Blogging is definitely a long-term strategy with no get rich quick schemes. Generally, you must have over 100 posts before you can be considered successful. I toiled for over 2 years before getting any real traction, making many of the common mistakes and a few innovative successes. If you don’t blog, you’re absent from the possibilities of searches for prospects and customers. To put it another way, if 90% of the world’s data has been generated online in the last 2 years, then you’re getting in on the ground floor or will soon be too far behind to catch up. All I know is since blogging (as one part of an overall marketing strategy), I have dozens of warm leads contacting me monthly with 4 less sales people and double the profits.

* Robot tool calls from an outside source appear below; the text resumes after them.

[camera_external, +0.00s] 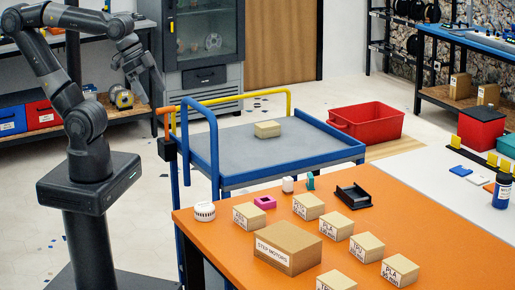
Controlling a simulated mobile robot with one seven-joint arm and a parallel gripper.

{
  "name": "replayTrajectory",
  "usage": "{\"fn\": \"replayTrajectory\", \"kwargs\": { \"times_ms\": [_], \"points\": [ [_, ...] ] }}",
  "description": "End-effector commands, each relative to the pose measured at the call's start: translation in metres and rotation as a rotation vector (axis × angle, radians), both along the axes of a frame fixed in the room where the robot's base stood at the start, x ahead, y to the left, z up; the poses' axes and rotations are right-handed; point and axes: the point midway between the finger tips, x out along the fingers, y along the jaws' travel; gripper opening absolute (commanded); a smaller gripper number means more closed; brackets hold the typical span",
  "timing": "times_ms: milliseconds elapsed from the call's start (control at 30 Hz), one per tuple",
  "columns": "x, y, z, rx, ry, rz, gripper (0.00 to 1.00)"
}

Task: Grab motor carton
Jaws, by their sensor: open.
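The motor carton (300,243) is a brown cardboard box with a white label reading "STEP MOTORS". It sits upright near the front left of the orange table (450,230), the largest of the boxes there. My gripper (150,90) hangs at the upper left, open and with nothing seen between its fingers. It is well away from the carton, beyond the blue cart's left end in the picture.
Several smaller PLA boxes (369,246) surround the carton. A black tray (353,196), pink block (265,202) and white round part (204,211) lie behind it. The blue cart (240,150) with one box (267,129) adjoins the table. Its rails stand between my arm and the table.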

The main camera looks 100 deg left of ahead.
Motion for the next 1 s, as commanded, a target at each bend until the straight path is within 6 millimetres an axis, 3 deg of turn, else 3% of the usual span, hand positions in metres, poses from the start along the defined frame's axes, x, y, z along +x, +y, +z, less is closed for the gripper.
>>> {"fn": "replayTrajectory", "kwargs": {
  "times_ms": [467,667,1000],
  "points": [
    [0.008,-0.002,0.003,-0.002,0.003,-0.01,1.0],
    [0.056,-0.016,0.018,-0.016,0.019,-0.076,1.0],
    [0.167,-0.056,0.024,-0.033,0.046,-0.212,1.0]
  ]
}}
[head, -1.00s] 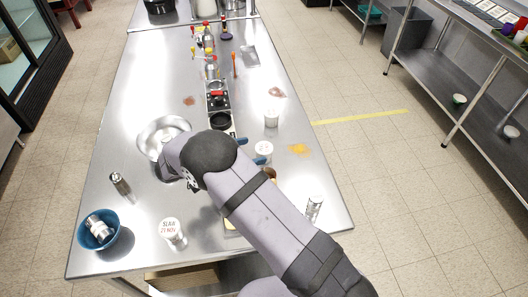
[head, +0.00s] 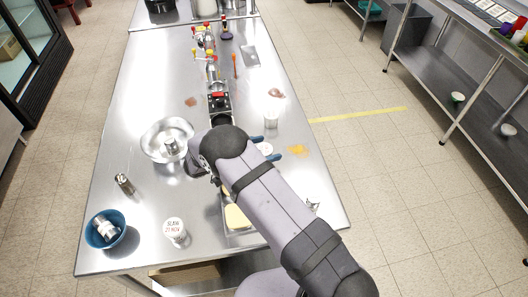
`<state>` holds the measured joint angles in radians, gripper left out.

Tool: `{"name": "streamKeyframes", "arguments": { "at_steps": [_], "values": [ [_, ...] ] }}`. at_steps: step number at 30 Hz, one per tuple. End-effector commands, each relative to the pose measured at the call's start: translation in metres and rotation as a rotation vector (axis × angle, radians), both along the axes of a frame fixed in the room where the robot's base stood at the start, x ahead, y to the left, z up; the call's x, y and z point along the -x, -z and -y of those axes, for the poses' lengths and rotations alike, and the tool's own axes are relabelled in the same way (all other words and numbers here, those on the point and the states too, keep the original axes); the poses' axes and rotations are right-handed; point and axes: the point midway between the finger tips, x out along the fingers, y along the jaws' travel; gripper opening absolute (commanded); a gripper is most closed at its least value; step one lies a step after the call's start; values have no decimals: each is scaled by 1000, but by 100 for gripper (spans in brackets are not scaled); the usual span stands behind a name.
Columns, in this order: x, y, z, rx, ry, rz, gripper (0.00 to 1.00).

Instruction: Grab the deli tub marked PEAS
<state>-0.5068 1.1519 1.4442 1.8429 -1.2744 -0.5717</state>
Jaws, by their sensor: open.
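No label reading PEAS can be made out. A white-lidded tub (head: 265,149) stands on the steel table, partly hidden by my arm; its label is not readable. A tub marked SLAW (head: 174,229) stands near the table's front edge.
A steel bowl (head: 152,151) holding a metal piece lies left of my arm. A blue bowl (head: 105,244) and a shaker (head: 124,184) are at the front left. A tray with yellow contents (head: 237,217) is under my arm. Bottles (head: 211,70) stand farther back.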

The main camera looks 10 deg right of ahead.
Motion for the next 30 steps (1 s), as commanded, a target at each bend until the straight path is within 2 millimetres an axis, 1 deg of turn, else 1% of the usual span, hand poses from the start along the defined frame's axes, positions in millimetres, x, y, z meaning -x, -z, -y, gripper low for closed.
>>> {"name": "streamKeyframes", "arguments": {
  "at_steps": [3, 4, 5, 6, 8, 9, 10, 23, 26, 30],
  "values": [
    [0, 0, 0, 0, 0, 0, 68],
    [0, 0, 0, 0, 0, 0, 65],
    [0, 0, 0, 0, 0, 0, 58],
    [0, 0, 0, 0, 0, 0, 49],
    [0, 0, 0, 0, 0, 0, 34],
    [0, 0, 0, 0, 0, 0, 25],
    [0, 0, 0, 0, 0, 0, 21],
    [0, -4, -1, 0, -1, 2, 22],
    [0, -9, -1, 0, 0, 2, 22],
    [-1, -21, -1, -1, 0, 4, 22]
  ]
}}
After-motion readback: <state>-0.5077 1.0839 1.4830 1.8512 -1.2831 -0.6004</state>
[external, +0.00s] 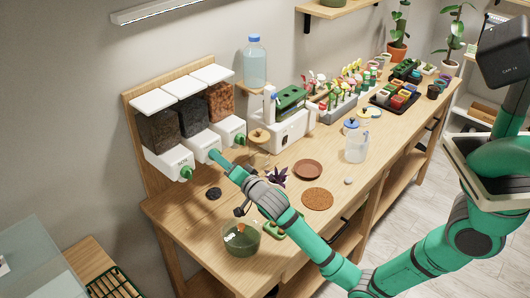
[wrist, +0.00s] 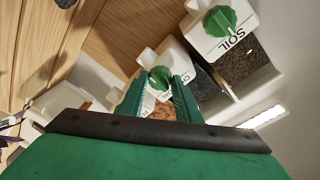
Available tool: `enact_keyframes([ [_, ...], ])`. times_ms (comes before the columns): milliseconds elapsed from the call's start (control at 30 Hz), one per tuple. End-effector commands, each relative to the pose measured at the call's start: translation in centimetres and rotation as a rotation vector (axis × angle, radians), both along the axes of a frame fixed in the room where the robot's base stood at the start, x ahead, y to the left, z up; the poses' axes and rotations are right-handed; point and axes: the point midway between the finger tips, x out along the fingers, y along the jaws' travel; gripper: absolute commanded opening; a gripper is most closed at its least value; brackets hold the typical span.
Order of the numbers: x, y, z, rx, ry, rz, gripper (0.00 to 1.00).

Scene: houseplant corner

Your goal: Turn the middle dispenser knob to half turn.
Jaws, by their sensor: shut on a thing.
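The dispenser unit stands against the wall at the left in the external view, with three hoppers side by side. The middle dispenser (external: 205,146) holds dark grey material. Its green knob (wrist: 160,78) shows in the wrist view between my finger tips; in the external view my gripper hides it. My gripper (external: 216,157) reaches the front of the middle dispenser and is shut on this knob. In the wrist view the green fingers of my gripper (wrist: 157,95) lie on either side of the knob. The exact angle of the knob is hard to read.
The soil dispenser knob (external: 186,173) is close on the left, and the right dispenser knob (external: 239,139) is close on the right. A dark round piece (external: 214,193) lies on the bench before the dispensers.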

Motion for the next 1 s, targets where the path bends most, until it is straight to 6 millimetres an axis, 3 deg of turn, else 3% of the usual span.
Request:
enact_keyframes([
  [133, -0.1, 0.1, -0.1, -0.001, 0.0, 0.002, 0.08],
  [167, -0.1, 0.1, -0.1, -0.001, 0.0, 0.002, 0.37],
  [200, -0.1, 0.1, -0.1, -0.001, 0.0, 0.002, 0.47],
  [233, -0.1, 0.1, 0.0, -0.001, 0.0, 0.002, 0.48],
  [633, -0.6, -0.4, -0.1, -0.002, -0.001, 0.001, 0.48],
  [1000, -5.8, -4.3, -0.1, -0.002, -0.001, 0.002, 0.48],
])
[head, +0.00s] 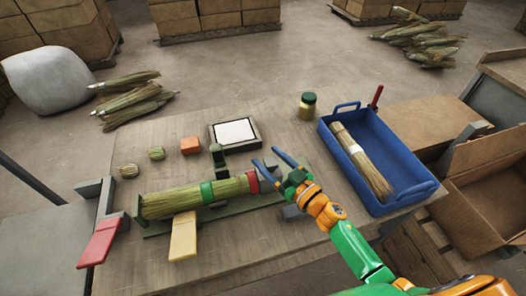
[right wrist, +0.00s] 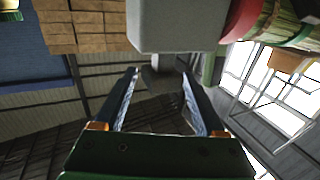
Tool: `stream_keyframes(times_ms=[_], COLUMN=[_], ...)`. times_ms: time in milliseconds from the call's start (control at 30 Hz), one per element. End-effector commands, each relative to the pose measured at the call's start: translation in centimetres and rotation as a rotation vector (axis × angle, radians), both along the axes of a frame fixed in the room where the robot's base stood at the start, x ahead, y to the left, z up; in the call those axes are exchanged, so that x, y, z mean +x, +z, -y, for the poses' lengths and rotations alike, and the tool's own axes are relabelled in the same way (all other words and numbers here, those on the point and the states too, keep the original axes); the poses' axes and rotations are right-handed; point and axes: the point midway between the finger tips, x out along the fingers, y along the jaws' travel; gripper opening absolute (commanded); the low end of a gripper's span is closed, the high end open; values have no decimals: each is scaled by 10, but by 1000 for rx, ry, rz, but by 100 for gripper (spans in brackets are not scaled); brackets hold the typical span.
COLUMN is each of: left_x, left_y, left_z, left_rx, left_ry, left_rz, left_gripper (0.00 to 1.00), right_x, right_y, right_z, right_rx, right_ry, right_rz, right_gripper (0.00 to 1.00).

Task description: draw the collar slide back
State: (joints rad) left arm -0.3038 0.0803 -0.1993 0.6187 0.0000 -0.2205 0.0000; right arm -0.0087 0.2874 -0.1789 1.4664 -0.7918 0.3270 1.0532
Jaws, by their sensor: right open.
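A bundle of green straw (head: 170,202) lies in a long green fixture (head: 160,232) on the table. A green ring (head: 207,192) and a red collar (head: 252,181) go around its right part. My right gripper (head: 269,157) is open and empty, just beyond and right of the red collar, with its blue fingers apart. In the right wrist view the open fingers (right wrist: 160,75) have nothing between them. A grey block (right wrist: 175,25) and the red collar (right wrist: 241,18) show above them. I cannot tell which part is the slide itself. My left gripper is out of view.
A blue tray (head: 404,196) with a straw bundle (head: 370,168) stands to the right. A jar (head: 307,106), a framed white pad (head: 235,131) and an orange block (head: 190,145) are behind the fixture. Red (head: 100,242) and yellow (head: 183,237) paddles jut forward.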

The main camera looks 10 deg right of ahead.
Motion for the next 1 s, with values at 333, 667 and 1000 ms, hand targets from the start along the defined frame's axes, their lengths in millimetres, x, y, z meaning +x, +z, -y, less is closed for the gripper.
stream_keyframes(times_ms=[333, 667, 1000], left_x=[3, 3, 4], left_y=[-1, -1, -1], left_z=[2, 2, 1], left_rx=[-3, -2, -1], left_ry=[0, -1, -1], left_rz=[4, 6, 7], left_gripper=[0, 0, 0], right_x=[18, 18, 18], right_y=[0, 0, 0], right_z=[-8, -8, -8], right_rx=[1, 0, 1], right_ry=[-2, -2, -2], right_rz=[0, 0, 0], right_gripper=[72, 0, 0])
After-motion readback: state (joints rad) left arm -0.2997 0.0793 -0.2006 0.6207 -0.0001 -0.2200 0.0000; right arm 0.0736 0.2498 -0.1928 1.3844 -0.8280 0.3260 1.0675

For any organization considering blogging, here are my major pearls of wisdom:

  1. Step out of your shoes. Your first inclination is to talk about your company, product, event, etc. The next one is posting the same boring topic very similar to your competition. DON’T. Instead, write about the things customers want or need to know in words they would use – along with your own personality and some flair. You know you’ve served your audience well if it is:
    •  A unique title in Google
    • Not anything that could be considered a brag about your company or products
    • Not the same thing a competitor could say or boring general information from your industry
    • An answer to customer questions that are not obvious
    • A real-world succinct tip, a story, or supporting text for a video, graphic, or podcast
  2. Get some strategy. You may start out with the show up and throw up approach, like it’s the end of the month so we need another blog post. However, the only reason to have a blog is to support your main website and link by keywords, with the real motive of allowing people to browse at their pace and move down the sales cycle to buy. Combine this concept with stepping out of your shoes to create a spreadsheet of post titles six months to one year ahead. Blend in seasonal or holiday stuff. Most people start with monthly, but quickly learn once a week schedule is really about the right frequency. You’ll see a lot of blather about daily or multiple times a day posts, which isn’t practical unless you’re a magazine or news organization. Measure or evaluate your blog statistics regularly or blogging will be that exercise program you started and got disillusioned with in a few weeks.
  3. Learn the rules. Sure, take some risks and test lots of ideas, but learn the rules of the road. Others don’t get hurt if you don’t, but you are definitely impacted and likely harming your bottom-line otherwise. Yes, this is another mini-career just like getting enough business knowledge to evaluate what your CPA or lawyer tells you. Like most things, there are many ways to success here is a link to 25 Expert WordPress.com Principles.

So are you going to get in the game? Or are you going to wait until next year to start a blog when 95% of the world’s data has been generated online and there is very little opportunity for customers to find your unique content and voice?